Most commonly, electrolytic capacitors are modeled as ideal capacitors, means just ignore that they are polarized.
In detail, the question is which properties of an electrolytic capacitor you want to model additionally? If it's ESR, add a series resistor. Other parameters (leakage current, non-linear capacitance, behavior with polarity reversal are rarely modeled).

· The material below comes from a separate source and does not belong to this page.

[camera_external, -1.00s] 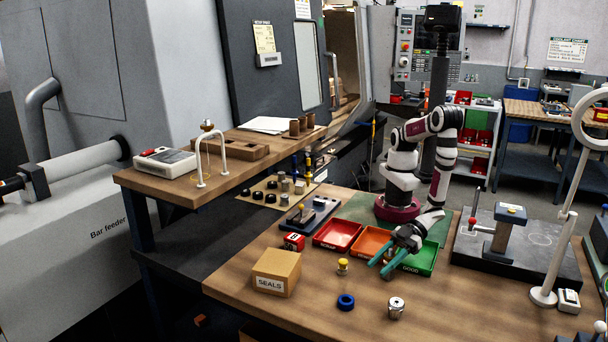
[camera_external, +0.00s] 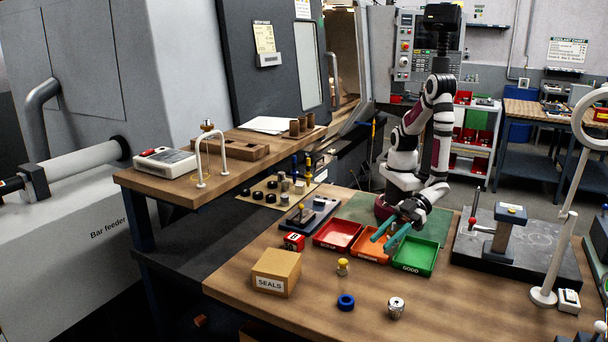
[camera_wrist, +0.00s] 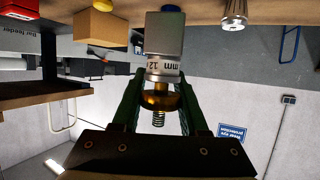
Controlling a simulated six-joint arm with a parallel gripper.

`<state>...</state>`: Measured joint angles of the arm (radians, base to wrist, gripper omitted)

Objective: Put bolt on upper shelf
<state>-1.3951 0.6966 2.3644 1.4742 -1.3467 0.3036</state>
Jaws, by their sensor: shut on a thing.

I kind of doubt that Proteus will faithfully emulate the
"party popper confetti" and aroma of a hard-reverse-
biased electrolytic.
If you wanted to do the work of characterizing the
reverse DC and time dependent signatures of one
such, then it would probably become evident how to
make a macromodel that matches the low-current
reverse polarity behavior.
But you would be simulating something doomed to
fail in real life, so why?
Electrolytics have heinous ESL and not-great ESR
so an ideal capacitor model will be poor fidelity for
anything involving high frequency or high ripple
current.
Most relevant real parameter for the filter capacitor is ESR, you can simply put in the typical ESR from capacitor data sheet as series resistor.
For timing circuits, capacitance tolerance and leakage current are of interest. Leakage is only fragmentary specified for real capacitors, respectively it's difficult to consider in a simulation. Best to avoid precision timing circuits with electrolytic capacitors.